Brain dump, may make this more coherent later
Andon is a manufacturing management process for quickly dealing with critical issues. When a quality or process issue is found such as defective or missing parts, incomplete or incorrect installation, or issues that block a process, a worker can immediately escalate the issue to 1 or more senior staff who must immediately respond. If a fault is not rectified within a certain time, or an automated system is tripped, the manufacturing line is halted until the issue has been dealt with.
The key benefit of Andon is that it allows for critical issues to be escalated and examined within minutes, and brings in the ‘experts’ who have the knowledge to establish how to best respond to the issue. Electrical power system manufacturer Ensto has dedicated mobile phones for the response team, and all members must respond to an escalation within 5 minutes.
For software, relying on an issue to be escalated through usual channels can be too slow for dealing with truly critical problems.
Common issues in software development
- A defect is found by a tester or reported to 1st level support. They suspect that the defect is serious, but don’t know who is responsible. The defect is added to an escalation queue. The issue gets passed around until someone understands the impact.
- During a final meeting before a build it is announced that a build must be postponed due to a critical issue that only a couple of managers were aware of.
- Work done by one team has broken functionality in another area. The team is ordered to fix the problem they caused.
- A build is delayed because a developer working on a critical issue is sick.
Using Andon
It’s unlikely that you would want to completely drop Andon into your development process (although flashing alert lights and completely stopping production would probably get critical issues resolved quickly).
Some of the concepts though can be used to improve how you react and deal with critical issues.
Build a response team
Unless it is a small product you really need a small team of experts from a number of areas. The team is notified of critical issues and expected to investigate them quickly. Between them they should be able to establish if the issue is truly critical, and ideally get it fixed right now.
Notifying all response team members keeps everyone up to date on any current critical issues.
Multiple team members bring multiple views on an issue. Too often a critical issue is discounted because an individual doesn’t fully understand the impact of the issue, while having a number of different viewpoints can prevent very serious problems being dumped back in the standard queues to be investigated.
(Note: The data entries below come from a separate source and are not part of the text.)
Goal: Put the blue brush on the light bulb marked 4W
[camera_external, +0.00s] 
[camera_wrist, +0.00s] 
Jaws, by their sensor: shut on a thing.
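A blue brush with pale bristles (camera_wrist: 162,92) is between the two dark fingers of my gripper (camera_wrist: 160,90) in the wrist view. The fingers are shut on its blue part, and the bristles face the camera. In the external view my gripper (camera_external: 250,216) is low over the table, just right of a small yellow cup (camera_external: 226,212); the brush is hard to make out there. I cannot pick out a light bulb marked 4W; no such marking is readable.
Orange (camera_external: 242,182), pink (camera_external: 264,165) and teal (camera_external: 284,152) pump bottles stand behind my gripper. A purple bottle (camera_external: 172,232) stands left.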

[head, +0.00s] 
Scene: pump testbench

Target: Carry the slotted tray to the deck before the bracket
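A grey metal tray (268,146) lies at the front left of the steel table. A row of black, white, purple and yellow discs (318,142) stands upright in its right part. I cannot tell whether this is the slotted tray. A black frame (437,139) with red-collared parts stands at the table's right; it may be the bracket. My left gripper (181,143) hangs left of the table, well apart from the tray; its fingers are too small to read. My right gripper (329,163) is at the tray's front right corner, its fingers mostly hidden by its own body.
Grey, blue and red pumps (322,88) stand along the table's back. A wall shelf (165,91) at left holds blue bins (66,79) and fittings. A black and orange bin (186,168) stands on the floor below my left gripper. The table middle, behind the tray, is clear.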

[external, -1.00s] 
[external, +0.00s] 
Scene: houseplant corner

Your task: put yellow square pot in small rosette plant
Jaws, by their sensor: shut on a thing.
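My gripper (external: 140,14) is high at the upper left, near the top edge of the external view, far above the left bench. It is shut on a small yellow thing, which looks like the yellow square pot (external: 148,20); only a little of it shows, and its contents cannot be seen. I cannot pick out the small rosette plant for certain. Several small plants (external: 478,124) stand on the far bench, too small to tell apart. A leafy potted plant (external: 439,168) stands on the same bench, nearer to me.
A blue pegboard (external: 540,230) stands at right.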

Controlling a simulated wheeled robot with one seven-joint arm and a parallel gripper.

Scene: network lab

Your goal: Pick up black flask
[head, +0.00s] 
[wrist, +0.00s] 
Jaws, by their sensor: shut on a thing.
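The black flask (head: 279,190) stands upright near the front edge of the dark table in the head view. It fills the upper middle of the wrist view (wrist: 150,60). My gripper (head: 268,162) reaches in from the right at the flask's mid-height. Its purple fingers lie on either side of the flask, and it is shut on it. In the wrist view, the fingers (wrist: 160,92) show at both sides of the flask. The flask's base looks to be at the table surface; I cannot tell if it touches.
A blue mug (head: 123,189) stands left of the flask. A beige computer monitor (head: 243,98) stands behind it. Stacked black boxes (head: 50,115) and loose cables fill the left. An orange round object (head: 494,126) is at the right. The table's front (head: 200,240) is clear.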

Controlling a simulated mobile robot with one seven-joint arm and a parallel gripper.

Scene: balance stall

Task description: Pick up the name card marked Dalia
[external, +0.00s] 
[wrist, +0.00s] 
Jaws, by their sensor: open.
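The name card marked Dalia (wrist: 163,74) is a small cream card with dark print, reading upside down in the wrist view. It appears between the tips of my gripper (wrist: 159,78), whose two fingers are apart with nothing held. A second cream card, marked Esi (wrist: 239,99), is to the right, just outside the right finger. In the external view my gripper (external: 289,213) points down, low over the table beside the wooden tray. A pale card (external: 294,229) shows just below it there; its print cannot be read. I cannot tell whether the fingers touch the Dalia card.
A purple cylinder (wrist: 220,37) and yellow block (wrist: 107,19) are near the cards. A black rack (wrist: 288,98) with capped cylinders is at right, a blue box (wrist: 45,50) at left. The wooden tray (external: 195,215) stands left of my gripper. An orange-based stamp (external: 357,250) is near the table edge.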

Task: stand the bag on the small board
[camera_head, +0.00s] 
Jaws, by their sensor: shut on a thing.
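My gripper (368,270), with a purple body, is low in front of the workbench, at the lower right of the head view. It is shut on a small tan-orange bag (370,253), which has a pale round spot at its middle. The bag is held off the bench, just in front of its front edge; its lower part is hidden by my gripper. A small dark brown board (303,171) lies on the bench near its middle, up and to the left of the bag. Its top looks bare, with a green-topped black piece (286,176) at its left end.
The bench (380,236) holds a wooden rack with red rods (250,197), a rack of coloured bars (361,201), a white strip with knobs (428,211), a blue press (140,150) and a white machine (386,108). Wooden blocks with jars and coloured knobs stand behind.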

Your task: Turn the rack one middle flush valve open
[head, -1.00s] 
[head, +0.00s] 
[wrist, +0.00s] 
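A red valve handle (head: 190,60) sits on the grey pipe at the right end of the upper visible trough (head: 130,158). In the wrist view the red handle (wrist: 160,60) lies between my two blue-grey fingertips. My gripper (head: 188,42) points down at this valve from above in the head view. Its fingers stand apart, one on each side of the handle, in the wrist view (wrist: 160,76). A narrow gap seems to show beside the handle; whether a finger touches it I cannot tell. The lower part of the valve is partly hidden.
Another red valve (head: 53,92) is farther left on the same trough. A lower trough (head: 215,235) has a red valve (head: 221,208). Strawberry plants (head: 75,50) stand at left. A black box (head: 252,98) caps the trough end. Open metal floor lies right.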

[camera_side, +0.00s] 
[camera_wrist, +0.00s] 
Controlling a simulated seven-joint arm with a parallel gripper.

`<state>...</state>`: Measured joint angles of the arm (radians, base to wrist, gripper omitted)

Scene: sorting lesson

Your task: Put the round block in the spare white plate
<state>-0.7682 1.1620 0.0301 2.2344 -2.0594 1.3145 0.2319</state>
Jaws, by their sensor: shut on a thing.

Having a team means that a single staff member away does not prevent a critical issue being fixed.
Drop everything
Critical means that this issue needs to be resolved now. Realistically truly critical issues will be infrequent, and it should be expected that the response team literally stops everything they are doing to look at the raised issue and get it fixed.
Define critical
For manufacturing this can be because all the outputs are going to be defective. For software, this depends on the company and can be anything from system completely dead, important functionality not working or top-level client cannot perform a required process. Care needs to be taken to not make the scope too broad as each critical event is disruptive to everyone on the response team. Any changes to scope need to be clearly and widely communicated to ensure that all staff are aware of what they need to immediately escalate.
Stop wasting time
Most staff are not experts on the intricacies of your software. If someone finds an issue that they suspect is critical, it makes sense for it to be immediately passed to someone who can confirm if it is critical AND who can get the issue fixed. Worst case is that the issue is not critical and the escalation team spends a short period confirming this. Excessive false alerts from new staff can be mitigated by having them check with a colleague when possible.
Stop the blame game
When Team A does work that catastrophically breaks Team B’s area, this now everyone’s problem to fix. A small team of experts is likely to be quicker in investigating and repairing a critical issue than the issue being first sent to Team B to look into, who then blames Team A and expects A to fix.
Review the causes
While not Andon specifically, every critical issue should be examined to determine how it occurred and if/how it can be avoided. You don’t want the same problem to occur again. Whether you make your system more resilient, implement auto tests or restrict access to key codebases, it’s good to be able to demonstrate that you have done everything you can to improve the reliability of your system.